Raw data.
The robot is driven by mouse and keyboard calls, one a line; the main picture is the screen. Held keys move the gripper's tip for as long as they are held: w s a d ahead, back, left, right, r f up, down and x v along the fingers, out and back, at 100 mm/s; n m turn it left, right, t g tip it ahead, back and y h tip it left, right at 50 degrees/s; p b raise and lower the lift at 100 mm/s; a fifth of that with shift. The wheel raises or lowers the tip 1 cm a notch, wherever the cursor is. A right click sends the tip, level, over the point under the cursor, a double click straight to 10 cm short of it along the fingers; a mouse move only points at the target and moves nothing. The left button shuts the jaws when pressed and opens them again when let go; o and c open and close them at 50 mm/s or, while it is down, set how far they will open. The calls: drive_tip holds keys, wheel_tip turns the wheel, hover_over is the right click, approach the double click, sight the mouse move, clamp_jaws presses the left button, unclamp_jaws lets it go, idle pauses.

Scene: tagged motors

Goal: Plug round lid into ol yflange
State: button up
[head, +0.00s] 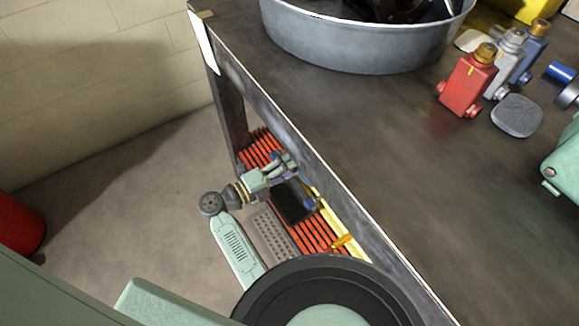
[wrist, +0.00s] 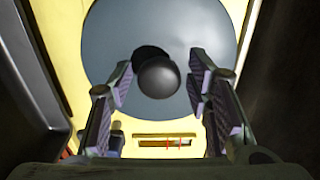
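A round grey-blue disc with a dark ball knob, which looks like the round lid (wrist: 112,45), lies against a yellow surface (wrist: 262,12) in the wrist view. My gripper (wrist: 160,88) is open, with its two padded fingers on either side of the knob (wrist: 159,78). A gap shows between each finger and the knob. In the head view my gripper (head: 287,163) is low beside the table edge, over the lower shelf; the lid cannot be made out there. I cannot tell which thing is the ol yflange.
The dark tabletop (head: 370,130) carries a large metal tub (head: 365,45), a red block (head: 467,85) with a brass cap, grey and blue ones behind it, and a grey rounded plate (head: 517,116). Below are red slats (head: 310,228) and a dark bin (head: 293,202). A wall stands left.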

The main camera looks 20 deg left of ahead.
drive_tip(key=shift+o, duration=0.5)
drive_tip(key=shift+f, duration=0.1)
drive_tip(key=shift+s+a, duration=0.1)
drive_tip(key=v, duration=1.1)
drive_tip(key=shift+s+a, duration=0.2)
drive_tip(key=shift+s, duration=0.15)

Task to complete.
With the pictures left out, write out exactly the lines from the line containing "State: button up" through the final line.

Response to the exercise.
State: button up
[head, +0.00s] 
[wrist, +0.00s] 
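A round grey-blue disc with a dark ball knob, which looks like the round lid (wrist: 112,45), lies against a yellow surface (wrist: 262,12) in the wrist view. My gripper (wrist: 160,88) is open, with its two padded fingers on either side of the knob (wrist: 159,78). A gap shows between each finger and the knob. In the head view my gripper (head: 287,163) is low beside the table edge, over the lower shelf; the lid cannot be made out there. I cannot tell which thing is the ol yflange.
The dark tabletop (head: 370,130) carries a large metal tub (head: 365,45), a red block (head: 467,85) with a brass cap, grey and blue ones behind it, and a grey rounded plate (head: 517,116). Below are red slats (head: 310,228) and a dark bin (head: 293,202). A wall stands left.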

The main camera looks 20 deg left of ahead.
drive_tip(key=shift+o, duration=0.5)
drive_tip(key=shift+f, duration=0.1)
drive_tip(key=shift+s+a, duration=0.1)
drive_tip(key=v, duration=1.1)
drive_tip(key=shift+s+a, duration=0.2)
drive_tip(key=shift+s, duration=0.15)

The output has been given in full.